INSTRUCTIONS TO FOLLOW: The listing below begins with the first line you should copy; stop after the line containing "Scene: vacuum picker", and drop every picture.

Rows about robot tasks:
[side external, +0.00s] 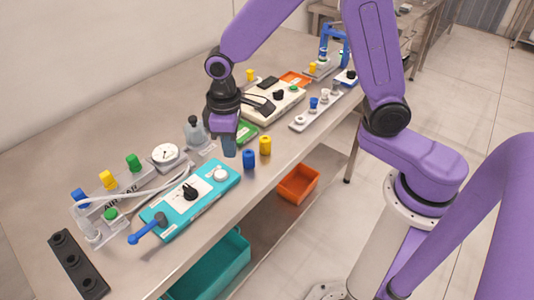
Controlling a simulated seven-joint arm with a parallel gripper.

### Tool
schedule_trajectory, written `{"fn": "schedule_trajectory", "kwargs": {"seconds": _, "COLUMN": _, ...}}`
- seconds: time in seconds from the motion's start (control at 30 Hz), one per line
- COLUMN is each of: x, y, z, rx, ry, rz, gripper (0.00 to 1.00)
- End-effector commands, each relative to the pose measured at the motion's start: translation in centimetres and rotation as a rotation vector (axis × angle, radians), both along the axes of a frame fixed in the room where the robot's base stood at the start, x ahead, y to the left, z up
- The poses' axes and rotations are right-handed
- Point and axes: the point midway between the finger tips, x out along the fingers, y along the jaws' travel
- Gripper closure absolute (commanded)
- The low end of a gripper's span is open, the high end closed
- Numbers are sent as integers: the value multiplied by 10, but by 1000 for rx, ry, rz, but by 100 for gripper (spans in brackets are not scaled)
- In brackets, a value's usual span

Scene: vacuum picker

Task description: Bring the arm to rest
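My gripper (229,147) hangs over the middle of the workbench (130,147), pointing down. Its blue-grey tip is near the far right corner of the teal panel (210,200). The tip is small and dark, so I cannot tell whether it is open, shut or holding anything. A blue cylinder (249,159) and a yellow cylinder (265,146) stand just right of the tip, apart from it. The teal panel carries a black knob, a white button and a blue lever (147,229).
A clear stand with coloured caps (107,180), a gauge (166,154) and a bottle (195,133) are left of my gripper. A beige box (273,100) and a grey rack (316,112) lie behind. A black strip (78,264) is front left. Bins sit on the lower shelf.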

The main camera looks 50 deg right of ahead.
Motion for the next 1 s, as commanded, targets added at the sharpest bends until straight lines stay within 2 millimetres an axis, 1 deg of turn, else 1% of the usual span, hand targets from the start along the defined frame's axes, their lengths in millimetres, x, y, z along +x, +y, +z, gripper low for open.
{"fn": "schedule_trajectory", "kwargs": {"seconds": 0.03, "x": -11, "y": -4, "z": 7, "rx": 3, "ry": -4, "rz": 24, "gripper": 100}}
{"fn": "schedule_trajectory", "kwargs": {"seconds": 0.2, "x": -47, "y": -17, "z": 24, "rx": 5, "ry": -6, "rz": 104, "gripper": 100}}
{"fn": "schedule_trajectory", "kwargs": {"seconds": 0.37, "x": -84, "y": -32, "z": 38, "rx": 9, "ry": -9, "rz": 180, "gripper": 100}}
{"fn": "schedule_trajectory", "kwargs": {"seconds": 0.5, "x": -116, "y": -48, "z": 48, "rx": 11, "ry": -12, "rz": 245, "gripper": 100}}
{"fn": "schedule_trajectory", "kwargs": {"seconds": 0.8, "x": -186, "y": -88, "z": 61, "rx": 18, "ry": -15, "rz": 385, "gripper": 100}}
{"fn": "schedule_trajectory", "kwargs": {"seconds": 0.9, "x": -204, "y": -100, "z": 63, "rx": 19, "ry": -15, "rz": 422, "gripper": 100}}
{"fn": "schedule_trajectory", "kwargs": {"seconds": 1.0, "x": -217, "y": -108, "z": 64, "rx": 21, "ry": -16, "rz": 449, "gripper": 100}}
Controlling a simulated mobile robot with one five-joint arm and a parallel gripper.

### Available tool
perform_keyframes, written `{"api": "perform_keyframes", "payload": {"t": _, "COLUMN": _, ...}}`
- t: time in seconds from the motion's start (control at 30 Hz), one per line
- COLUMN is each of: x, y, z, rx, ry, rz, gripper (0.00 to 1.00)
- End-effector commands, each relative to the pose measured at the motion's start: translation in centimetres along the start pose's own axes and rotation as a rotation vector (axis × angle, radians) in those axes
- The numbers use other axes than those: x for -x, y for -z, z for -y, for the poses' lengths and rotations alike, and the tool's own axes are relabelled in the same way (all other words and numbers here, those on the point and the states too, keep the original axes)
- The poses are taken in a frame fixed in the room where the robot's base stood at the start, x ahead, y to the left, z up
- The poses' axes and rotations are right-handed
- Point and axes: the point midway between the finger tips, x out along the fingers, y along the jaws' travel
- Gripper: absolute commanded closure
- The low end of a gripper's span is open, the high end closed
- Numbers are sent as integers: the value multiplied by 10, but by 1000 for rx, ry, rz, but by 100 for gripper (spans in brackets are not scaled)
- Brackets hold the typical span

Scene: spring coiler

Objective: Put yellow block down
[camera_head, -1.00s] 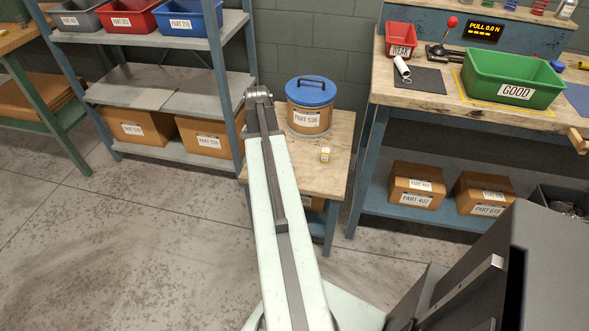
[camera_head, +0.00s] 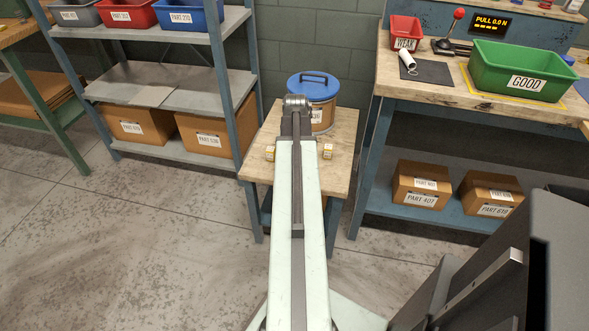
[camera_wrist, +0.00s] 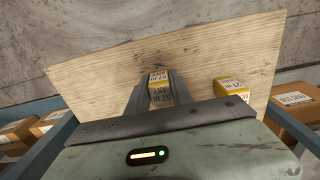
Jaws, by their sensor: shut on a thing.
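The yellow block (camera_wrist: 158,77), with white labels, is between the two dark fingers of my gripper (camera_wrist: 158,92) in the wrist view. My gripper is shut on it, over the small wooden table (camera_wrist: 110,76). I cannot tell whether the block touches the tabletop. In the head view my arm hides both the gripper and the held block.
A second yellow-labelled block (camera_wrist: 230,90) stands to the right in the wrist view. The front tabletop is clear.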

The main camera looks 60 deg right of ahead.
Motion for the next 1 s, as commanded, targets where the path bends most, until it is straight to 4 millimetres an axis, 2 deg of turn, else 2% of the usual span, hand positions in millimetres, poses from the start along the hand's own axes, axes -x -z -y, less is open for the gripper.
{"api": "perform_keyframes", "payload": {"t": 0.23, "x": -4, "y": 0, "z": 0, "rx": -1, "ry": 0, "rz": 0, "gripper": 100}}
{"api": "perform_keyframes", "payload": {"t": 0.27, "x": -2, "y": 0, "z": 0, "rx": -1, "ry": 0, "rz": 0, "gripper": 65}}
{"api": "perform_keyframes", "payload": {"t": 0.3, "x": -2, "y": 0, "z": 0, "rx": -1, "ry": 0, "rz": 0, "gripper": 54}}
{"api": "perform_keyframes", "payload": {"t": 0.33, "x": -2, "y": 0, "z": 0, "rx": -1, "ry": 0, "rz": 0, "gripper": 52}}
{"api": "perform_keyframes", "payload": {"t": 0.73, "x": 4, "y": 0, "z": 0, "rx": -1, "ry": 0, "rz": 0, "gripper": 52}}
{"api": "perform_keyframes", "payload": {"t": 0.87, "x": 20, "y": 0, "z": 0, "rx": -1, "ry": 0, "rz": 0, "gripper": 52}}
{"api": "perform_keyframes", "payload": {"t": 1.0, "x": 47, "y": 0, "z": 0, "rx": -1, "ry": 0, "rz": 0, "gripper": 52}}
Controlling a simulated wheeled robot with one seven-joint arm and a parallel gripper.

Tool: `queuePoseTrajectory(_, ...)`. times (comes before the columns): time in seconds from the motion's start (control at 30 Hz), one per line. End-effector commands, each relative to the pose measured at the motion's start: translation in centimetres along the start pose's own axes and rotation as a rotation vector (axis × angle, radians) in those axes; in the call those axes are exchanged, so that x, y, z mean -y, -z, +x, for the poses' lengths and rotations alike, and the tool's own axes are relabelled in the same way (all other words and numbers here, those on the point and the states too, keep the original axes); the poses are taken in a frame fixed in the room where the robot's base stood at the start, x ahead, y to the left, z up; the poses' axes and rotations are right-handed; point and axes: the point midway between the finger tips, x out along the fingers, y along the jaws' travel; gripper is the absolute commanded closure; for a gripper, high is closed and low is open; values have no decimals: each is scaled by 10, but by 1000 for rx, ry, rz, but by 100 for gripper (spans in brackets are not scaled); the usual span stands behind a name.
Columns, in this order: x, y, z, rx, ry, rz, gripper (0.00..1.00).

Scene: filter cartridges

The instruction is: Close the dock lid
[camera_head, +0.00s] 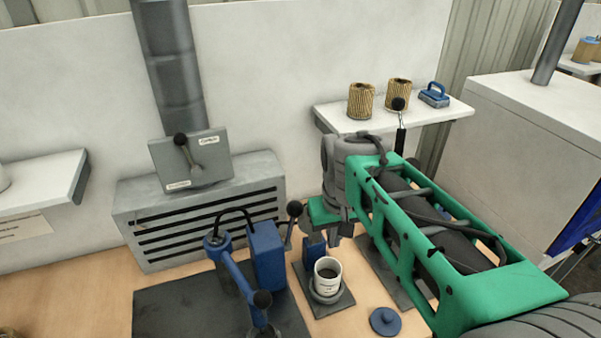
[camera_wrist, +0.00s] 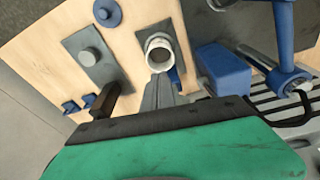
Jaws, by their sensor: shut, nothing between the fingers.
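A white cup-like cartridge (camera_head: 327,272) with a dark label stands upright in a grey round holder on a dark base plate (camera_head: 338,303). A blue upright piece (camera_head: 314,246) stands just behind it, partly hidden by my arm; I cannot tell whether it is the dock lid. In the wrist view the open-topped cartridge (camera_wrist: 160,50) is just beyond my fingertips, with a bit of blue beside it. My gripper (camera_head: 336,240) is shut and empty, above and behind the cartridge. Its fingers also show in the wrist view (camera_wrist: 159,82). I cannot tell whether they touch anything.
A loose blue disc (camera_head: 385,321) with a knob lies right of the cartridge. A blue lever press (camera_head: 267,255) stands left, before a grey slotted box (camera_head: 205,218). A shelf (camera_head: 440,115) holds two tan pleated filters and a blue-handled tool. Bare wood shows around the plates.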

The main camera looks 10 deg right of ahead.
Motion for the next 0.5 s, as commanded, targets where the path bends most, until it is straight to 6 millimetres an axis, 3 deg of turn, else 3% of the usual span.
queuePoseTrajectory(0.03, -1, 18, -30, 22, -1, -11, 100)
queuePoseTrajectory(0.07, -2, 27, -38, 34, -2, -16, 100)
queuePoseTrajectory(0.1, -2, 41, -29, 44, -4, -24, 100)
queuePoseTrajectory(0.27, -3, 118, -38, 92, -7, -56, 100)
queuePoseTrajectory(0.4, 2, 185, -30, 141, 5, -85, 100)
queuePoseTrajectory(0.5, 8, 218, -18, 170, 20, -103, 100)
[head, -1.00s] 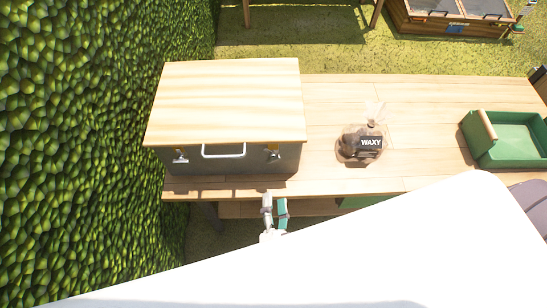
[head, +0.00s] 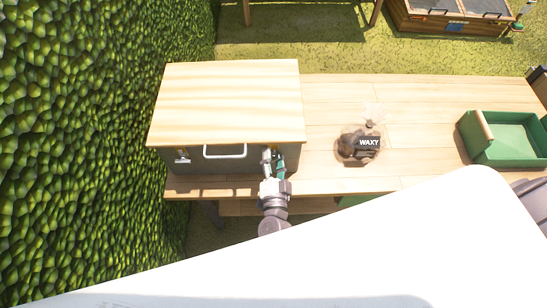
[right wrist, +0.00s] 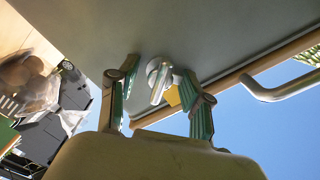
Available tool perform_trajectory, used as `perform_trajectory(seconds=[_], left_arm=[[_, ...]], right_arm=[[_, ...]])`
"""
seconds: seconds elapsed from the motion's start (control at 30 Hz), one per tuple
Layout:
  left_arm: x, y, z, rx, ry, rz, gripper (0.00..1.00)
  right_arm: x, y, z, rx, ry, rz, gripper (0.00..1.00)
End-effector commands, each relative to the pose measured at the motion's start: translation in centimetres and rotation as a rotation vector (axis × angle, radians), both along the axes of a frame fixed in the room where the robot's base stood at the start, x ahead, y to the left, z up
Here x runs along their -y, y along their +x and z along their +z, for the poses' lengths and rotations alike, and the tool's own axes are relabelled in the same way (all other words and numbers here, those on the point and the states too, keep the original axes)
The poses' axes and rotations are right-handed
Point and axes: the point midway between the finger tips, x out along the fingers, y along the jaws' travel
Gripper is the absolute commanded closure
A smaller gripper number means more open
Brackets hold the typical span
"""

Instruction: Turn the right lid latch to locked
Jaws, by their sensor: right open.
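A dark grey box with a pale wooden lid (head: 228,100) stands at the left end of the table. Its front has a silver handle (head: 224,156) and a left latch (head: 182,158). The right latch (right wrist: 158,80), silver with a yellow part beside it, shows in the right wrist view. My right gripper (head: 272,156) is open, its green-padded fingers reaching the box front at the right latch. In the right wrist view the fingers (right wrist: 158,92) stand on either side of the latch, apart from it. In the head view the gripper mostly hides this latch. My left gripper is not in view.
A green tray (head: 500,155) is at the far right. A leafy hedge (head: 100,130) borders the left. My white body covers the lower right.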

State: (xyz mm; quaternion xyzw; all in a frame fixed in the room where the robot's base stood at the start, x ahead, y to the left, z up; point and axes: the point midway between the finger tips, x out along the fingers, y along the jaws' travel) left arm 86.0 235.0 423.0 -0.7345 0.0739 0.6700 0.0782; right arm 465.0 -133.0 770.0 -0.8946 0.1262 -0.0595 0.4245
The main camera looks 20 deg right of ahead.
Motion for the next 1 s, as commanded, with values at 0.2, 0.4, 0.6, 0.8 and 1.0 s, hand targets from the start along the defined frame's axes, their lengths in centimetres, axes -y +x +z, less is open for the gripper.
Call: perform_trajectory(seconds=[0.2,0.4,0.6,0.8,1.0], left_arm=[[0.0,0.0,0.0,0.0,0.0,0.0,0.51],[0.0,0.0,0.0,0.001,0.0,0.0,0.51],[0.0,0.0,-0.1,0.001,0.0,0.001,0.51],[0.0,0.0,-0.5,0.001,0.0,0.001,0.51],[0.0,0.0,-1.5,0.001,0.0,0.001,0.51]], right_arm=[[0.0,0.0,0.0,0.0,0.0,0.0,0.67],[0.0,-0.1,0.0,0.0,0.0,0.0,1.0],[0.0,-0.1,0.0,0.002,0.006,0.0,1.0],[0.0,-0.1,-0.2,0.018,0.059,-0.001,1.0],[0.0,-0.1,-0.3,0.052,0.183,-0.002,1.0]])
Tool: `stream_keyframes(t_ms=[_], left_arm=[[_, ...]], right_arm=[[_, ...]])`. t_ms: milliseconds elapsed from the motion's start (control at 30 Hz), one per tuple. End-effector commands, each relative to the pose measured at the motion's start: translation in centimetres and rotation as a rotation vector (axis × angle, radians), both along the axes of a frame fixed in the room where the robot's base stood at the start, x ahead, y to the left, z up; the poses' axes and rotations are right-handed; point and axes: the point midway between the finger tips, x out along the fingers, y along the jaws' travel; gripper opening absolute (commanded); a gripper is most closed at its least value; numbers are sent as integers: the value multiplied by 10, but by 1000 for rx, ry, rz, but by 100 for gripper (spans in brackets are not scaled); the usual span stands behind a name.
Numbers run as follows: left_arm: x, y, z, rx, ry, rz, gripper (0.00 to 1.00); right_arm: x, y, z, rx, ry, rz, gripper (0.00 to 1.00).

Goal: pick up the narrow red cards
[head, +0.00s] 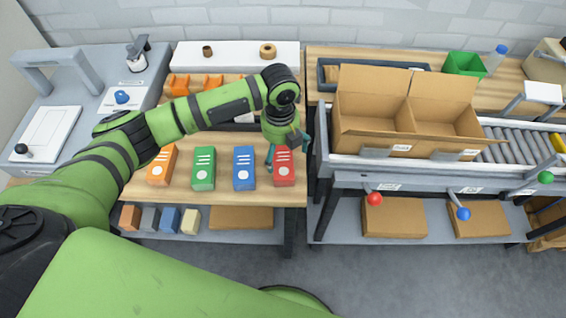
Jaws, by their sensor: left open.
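The narrow red cards (284,172) look like one upright-labelled red pack with white lines and a white dot. They lie at the right end of a row on the wooden table, near its front right corner. My left gripper (285,150) is open, pointing down over the back end of the red pack. One finger shows at the pack's left, and the other is by its right rear. I cannot tell whether the fingers touch it. The gripper hides the pack's far end. My right gripper is not in view.
Blue (244,169), green (204,170) and orange (160,166) packs lie left of the red one. Orange holders (180,84) stand behind my arm. To the right, an open cardboard box (372,119) sits on a roller conveyor (505,146) across a narrow gap.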

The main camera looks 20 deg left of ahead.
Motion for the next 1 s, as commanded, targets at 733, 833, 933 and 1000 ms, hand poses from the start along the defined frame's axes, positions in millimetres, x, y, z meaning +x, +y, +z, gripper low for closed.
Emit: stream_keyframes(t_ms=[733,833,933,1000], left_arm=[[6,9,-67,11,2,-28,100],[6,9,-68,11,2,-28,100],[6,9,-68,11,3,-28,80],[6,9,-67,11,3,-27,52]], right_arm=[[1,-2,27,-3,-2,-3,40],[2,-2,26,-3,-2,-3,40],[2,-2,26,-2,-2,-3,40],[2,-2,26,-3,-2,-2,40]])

SOLUTION:
[side external, +0.00s] 
Controlling a simulated seven-joint arm with a parallel gripper.

### Tool
schedule_trajectory, written `{"fn": "schedule_trajectory", "kwargs": {"seconds": _, "COLUMN": _, ...}}`
- seconds: time in seconds from the motion's start (control at 30 Hz), one per line
- COLUMN is each of: x, y, z, rx, ry, rz, gripper (0.00 to 1.00)
- End-effector commands, each relative to the pose measured at the motion's start: translation in centimetres and rotation as a rotation vector (axis × angle, radians), both along the axes of a frame fixed in the room where the robot's base stood at the start, x ahead, y to the left, z up
- The poses' axes and rotations are right-handed
- Point and axes: the point midway between the finger tips, x out along the fingers, y along the jaws' travel
- Gripper closure absolute (commanded)
- The low end of a gripper's span is open, the high end closed
- Numbers are sent as integers: the value multiplied by 10, but by 1000 for rx, ry, rz, but by 100 for gripper (spans in brackets are not scaled)
- In brackets, a value's usual span

Scene: vacuum picker

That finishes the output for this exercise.